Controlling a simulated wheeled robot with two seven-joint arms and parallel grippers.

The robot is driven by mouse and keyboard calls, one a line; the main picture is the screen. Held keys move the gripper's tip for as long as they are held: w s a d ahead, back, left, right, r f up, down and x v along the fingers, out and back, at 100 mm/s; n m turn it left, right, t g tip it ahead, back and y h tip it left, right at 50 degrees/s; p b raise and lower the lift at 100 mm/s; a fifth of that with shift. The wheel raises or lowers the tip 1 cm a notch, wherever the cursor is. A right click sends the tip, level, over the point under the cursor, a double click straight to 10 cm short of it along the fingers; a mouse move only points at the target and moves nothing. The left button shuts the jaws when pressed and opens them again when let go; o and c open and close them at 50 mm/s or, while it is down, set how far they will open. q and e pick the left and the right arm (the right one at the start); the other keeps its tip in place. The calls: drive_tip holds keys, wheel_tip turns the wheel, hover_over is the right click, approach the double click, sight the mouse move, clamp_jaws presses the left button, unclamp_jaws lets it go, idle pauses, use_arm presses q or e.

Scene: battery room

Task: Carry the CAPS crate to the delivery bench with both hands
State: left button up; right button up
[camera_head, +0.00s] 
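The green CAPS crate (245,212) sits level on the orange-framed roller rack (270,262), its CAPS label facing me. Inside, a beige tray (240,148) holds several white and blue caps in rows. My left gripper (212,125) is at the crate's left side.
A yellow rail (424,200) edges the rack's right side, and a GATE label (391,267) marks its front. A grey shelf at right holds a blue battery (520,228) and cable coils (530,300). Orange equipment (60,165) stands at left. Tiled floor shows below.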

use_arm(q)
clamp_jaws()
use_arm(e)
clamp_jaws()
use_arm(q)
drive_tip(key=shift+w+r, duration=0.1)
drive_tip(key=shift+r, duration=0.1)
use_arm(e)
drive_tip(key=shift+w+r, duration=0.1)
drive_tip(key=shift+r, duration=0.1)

────────

• **TASK REQUIREMENTS**: In the listing above, find the line with "State: left button up; right button up" and set down that line and all after it exactly, through the final line.

• **EXERCISE RESPONSE**:
State: left button up; right button up
[camera_head, +0.00s] 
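The green CAPS crate (245,212) sits level on the orange-framed roller rack (270,262), its CAPS label facing me. Inside, a beige tray (240,148) holds several white and blue caps in rows. My left gripper (212,125) is at the crate's left side.
A yellow rail (424,200) edges the rack's right side, and a GATE label (391,267) marks its front. A grey shelf at right holds a blue battery (520,228) and cable coils (530,300). Orange equipment (60,165) stands at left. Tiled floor shows below.

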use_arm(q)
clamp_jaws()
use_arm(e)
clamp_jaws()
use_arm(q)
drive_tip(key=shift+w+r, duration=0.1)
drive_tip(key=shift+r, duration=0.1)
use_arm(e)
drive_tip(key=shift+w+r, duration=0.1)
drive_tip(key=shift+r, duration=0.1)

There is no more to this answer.